## Task brief
Exactly reproduce the lines beginning with the line that includes "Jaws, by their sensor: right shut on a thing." and ending with the last line of the data.

────────────────────────────────────────

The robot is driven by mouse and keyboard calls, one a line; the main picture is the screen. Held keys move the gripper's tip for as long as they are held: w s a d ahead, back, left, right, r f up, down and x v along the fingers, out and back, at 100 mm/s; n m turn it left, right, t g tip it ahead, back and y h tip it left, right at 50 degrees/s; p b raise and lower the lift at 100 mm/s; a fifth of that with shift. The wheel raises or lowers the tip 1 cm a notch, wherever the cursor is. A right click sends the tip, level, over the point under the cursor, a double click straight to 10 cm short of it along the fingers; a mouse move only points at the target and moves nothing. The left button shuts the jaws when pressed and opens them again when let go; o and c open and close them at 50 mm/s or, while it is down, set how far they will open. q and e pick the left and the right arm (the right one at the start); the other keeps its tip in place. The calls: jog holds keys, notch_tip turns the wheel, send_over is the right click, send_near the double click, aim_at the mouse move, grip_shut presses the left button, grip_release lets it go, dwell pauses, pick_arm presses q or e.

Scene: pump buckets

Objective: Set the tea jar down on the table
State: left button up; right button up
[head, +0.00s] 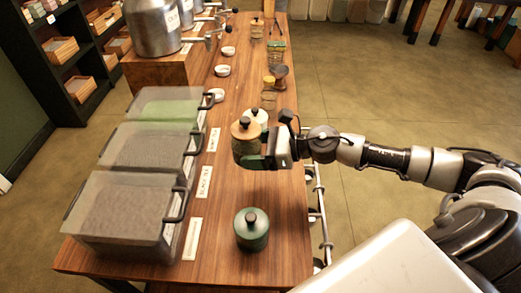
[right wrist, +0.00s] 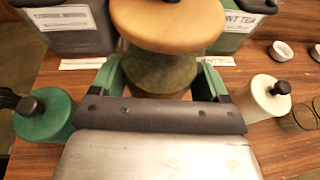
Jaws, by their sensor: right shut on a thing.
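The tea jar (head: 244,140) has a round wooden lid with a dark knob and a clear body with greenish contents. My right gripper (head: 268,153) is shut around its body. The jar is upright over the wooden table (head: 225,240); I cannot tell whether its base touches the top. In the right wrist view the wooden lid (right wrist: 168,27) is large, with the jar body (right wrist: 160,75) between the green fingers. The lower body is hidden by my gripper. My left gripper is not in view.
A green jar (head: 251,232) stands nearer on the table, and a white-lidded jar (head: 258,114) just behind the held one. Clear bins (head: 125,205) line the left side. Small white bowls (head: 222,71) and glass jars (head: 269,97) stand farther back. Bare wood lies between the held and green jars.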

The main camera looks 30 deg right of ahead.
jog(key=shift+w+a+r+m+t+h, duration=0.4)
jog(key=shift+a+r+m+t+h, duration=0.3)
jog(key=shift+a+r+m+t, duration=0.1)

────────────────────────────────────────

## Answer below
Jaws, by their sensor: right shut on a thing.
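The tea jar (head: 244,140) has a round wooden lid with a dark knob and a clear body with greenish contents. My right gripper (head: 268,153) is shut around its body. The jar is upright over the wooden table (head: 225,240); I cannot tell whether its base touches the top. In the right wrist view the wooden lid (right wrist: 168,27) is large, with the jar body (right wrist: 160,75) between the green fingers. The lower body is hidden by my gripper. My left gripper is not in view.
A green jar (head: 251,232) stands nearer on the table, and a white-lidded jar (head: 258,114) just behind the held one. Clear bins (head: 125,205) line the left side. Small white bowls (head: 222,71) and glass jars (head: 269,97) stand farther back. Bare wood lies between the held and green jars.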

The main camera looks 30 deg right of ahead.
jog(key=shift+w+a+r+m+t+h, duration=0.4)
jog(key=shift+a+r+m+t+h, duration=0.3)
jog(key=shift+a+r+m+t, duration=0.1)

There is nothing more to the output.